▶ [Work required] Exclude pictures. Extract exactly the lines from the one that contains "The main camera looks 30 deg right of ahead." down to the one that contains "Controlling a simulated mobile", both included.

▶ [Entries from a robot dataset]
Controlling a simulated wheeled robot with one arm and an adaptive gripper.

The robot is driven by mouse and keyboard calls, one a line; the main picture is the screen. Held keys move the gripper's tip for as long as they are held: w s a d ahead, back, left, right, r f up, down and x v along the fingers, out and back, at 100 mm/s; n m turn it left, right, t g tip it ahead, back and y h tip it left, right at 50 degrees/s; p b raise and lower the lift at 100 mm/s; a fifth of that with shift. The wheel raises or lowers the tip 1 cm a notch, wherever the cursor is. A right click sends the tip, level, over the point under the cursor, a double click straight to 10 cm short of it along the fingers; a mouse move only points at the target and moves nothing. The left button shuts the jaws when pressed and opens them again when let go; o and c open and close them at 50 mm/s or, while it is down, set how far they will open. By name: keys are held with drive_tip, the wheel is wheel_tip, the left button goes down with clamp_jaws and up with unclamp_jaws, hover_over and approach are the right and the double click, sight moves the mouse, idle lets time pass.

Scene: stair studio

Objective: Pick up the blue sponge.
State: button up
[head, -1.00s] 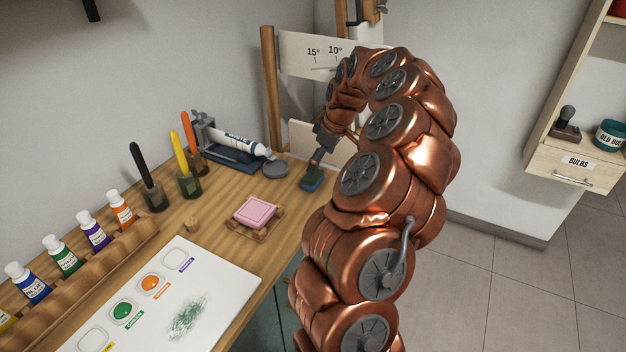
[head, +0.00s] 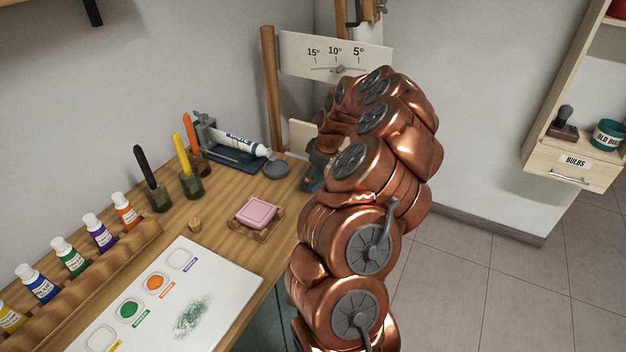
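The blue sponge (head: 311,185) is at the back right edge of the wooden table, right of the pink block. My gripper (head: 315,172) is low over the sponge, at the end of my copper arm. Its fingers are mostly hidden by the arm, so I cannot tell whether they are open or shut, or whether they touch the sponge.
A pink block (head: 256,212) lies on a small wooden rack left of the sponge. A round grey lid (head: 276,169) and a white tube (head: 240,145) on a dark stand are behind. A paint sheet (head: 225,285) covers the front. A marked panel (head: 335,58) stands behind my arm.

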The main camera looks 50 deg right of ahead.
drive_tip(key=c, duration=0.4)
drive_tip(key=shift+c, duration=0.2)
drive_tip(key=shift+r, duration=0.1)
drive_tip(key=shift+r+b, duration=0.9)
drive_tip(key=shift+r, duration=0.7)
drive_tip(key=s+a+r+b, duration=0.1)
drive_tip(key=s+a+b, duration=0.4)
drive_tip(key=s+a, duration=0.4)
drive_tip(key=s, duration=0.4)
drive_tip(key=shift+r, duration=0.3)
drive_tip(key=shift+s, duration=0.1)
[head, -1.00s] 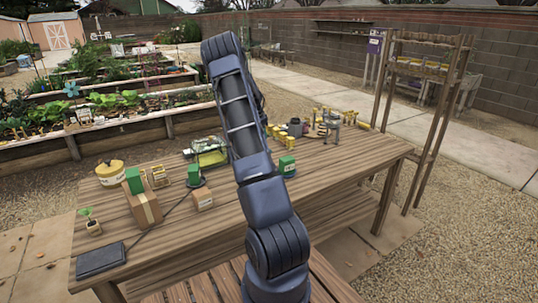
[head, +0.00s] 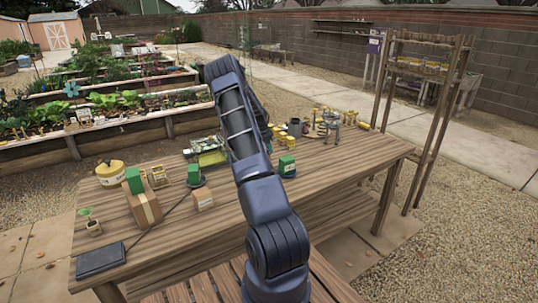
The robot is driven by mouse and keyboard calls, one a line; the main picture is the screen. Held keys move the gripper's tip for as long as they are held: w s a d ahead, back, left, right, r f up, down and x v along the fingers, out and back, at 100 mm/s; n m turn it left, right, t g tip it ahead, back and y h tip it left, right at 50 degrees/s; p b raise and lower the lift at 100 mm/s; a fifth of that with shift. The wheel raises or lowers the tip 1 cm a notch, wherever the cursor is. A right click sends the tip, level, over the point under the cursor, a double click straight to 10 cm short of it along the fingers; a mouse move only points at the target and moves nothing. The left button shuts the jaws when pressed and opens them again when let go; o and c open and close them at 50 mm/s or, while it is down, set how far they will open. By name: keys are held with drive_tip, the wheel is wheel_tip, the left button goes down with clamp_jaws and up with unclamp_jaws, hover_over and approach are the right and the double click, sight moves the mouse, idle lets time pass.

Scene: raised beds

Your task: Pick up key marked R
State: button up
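I cannot make out a key marked R in the head view. Many small yellow and grey items (head: 325,125) stand at the far right part of the wooden table (head: 232,222), too small to read any letters. My arm rises across the middle of the view and bends over the table. My gripper does not show; the arm hides that area and part of the tabletop.
On the table's left are a yellow pot (head: 110,174), a cardboard box (head: 144,206), a black flat pad (head: 100,259) with a cable, and a small carton (head: 203,198). A wooden rack (head: 430,130) stands right.

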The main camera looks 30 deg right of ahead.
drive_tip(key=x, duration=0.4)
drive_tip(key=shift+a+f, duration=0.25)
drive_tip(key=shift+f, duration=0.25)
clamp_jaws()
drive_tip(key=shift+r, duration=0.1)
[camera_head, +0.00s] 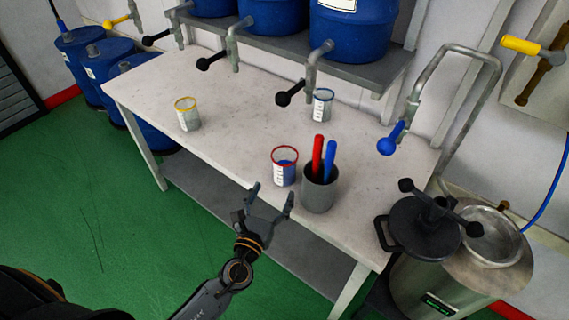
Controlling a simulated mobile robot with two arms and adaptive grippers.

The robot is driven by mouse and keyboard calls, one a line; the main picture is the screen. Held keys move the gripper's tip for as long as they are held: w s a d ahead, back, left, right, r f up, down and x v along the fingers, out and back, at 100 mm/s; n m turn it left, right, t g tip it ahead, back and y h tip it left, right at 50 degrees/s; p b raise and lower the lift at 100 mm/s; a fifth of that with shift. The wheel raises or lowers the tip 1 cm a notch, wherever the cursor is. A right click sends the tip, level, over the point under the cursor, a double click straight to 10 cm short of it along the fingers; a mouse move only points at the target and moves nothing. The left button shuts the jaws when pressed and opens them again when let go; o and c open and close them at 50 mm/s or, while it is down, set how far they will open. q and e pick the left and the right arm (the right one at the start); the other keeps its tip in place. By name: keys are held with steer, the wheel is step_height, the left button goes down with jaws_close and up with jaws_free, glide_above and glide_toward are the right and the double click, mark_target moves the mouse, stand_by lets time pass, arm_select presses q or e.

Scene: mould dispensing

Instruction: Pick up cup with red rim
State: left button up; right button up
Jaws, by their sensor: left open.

▶ [Result of this exercise]
The main camera looks 30 deg right of ahead.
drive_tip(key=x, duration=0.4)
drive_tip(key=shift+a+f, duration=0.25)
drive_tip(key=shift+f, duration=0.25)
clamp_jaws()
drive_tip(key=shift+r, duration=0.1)
[camera_head, +0.00s] 
Controlling a simulated mobile robot with two arms and adaptive grippers.

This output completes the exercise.